** START OF Provided material **
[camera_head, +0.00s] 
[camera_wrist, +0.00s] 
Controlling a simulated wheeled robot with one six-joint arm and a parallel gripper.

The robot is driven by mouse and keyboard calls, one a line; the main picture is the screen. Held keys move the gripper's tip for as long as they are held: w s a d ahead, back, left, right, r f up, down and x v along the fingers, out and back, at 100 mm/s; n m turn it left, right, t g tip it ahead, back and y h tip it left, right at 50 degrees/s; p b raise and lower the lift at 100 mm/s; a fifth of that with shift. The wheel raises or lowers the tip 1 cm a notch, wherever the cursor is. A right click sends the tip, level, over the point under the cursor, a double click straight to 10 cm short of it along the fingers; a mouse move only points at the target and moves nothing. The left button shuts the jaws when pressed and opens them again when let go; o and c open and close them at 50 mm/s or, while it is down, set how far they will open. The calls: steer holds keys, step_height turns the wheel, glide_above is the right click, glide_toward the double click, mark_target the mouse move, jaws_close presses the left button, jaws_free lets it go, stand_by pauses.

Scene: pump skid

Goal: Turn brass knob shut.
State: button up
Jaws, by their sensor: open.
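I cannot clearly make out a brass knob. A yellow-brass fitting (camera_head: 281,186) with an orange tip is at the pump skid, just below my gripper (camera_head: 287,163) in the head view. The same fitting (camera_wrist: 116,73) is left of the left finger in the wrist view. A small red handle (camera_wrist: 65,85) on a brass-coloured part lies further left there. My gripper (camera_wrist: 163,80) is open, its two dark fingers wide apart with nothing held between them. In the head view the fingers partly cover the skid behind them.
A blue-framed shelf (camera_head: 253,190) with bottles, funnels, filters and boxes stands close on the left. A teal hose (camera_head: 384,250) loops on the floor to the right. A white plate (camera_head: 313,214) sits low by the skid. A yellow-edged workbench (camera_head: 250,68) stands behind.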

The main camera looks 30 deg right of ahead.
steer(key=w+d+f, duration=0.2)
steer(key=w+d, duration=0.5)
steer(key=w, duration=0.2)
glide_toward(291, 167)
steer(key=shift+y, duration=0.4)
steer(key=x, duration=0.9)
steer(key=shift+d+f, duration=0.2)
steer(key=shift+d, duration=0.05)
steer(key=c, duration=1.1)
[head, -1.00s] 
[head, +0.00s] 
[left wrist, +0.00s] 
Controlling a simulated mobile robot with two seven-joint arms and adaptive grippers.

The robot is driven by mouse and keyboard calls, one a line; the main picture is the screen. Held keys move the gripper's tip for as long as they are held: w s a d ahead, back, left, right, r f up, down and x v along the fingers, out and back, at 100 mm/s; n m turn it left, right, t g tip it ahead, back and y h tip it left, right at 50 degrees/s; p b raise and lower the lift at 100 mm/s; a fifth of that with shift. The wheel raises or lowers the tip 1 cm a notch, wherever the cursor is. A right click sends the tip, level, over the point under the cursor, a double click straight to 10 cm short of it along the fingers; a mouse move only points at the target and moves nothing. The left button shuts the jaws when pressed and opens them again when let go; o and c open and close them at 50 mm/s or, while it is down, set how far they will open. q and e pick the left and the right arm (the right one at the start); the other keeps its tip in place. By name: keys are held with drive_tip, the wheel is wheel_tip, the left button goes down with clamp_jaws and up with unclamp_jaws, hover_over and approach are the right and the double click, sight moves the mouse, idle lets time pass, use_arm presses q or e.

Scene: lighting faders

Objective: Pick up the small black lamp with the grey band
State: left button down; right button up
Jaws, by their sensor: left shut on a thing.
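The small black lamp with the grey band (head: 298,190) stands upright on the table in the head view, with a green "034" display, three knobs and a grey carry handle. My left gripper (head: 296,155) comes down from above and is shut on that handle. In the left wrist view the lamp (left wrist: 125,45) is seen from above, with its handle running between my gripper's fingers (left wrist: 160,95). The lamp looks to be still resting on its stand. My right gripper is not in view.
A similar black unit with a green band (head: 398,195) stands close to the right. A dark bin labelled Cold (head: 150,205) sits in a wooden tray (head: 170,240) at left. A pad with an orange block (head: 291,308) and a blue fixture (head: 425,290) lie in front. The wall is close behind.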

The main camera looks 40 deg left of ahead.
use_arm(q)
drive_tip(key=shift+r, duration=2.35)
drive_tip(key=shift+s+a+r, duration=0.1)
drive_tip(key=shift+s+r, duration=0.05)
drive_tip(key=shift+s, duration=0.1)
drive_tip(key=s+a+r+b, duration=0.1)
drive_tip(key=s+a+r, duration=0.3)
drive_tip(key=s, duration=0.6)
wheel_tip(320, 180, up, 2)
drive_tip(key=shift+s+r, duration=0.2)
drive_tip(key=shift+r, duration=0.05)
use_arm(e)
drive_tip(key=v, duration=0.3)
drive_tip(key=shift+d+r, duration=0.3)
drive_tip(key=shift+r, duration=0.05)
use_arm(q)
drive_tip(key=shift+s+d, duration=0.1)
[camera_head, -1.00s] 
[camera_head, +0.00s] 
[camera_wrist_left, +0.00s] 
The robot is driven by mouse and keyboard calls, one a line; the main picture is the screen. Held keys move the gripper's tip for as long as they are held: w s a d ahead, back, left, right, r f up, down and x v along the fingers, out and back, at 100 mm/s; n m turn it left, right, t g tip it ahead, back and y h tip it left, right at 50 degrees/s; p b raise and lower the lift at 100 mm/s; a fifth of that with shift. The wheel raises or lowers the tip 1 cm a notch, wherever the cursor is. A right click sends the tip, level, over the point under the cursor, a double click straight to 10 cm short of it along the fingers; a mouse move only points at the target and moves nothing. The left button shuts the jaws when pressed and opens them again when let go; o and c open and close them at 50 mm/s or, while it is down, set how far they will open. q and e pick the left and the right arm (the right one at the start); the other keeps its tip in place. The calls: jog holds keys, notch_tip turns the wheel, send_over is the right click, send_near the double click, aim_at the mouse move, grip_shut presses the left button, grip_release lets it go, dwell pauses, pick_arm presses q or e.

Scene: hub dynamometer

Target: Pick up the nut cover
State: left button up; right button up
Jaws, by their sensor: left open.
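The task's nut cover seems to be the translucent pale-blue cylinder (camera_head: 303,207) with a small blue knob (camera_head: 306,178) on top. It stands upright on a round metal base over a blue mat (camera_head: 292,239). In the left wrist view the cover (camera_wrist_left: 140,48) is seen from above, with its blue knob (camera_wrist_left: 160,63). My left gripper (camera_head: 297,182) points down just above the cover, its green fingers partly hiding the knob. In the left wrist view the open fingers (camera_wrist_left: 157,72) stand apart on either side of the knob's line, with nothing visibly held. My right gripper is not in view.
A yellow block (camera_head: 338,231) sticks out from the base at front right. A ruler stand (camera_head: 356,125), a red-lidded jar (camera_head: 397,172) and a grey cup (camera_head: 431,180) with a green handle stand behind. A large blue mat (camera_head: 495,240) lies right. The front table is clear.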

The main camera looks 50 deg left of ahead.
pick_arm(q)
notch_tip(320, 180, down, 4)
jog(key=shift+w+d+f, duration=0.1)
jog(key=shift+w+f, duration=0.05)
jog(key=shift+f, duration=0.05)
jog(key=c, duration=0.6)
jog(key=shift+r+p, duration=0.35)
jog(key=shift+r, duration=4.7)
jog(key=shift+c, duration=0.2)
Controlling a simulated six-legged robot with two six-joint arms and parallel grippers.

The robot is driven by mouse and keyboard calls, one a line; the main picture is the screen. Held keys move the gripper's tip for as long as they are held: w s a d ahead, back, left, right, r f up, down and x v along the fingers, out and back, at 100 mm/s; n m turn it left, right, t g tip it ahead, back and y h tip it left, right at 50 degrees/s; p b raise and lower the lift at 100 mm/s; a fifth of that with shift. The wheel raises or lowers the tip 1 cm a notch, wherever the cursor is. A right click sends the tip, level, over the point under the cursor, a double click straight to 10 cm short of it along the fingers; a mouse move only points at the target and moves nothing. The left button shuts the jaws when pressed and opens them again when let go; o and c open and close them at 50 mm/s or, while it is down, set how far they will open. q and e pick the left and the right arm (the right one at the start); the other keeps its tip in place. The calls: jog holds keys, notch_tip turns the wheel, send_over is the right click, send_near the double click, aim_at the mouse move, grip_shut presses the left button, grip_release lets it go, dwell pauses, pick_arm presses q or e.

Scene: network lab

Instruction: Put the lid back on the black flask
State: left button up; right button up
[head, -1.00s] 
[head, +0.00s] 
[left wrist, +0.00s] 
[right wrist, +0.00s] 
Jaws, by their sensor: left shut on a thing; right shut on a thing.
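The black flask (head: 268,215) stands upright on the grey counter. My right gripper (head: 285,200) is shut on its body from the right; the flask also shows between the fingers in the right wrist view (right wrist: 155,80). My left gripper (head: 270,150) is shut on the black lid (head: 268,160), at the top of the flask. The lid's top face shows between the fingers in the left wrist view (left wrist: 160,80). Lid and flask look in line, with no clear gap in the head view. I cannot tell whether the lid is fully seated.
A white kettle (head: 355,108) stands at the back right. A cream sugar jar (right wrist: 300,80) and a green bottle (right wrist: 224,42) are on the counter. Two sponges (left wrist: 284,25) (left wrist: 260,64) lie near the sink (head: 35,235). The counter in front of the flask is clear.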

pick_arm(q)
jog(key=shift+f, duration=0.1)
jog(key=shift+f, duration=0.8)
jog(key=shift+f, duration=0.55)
** END OF Provided material **
__Set task__: Quote the lines that begin at the line containing "Scene: lighting faders" and end at the line containing "State: left button down; right button up", keeping both of those lines.

__Expected answer__:
Scene: lighting faders

Objective: Pick up the small black lamp with the grey band
State: left button down; right button up

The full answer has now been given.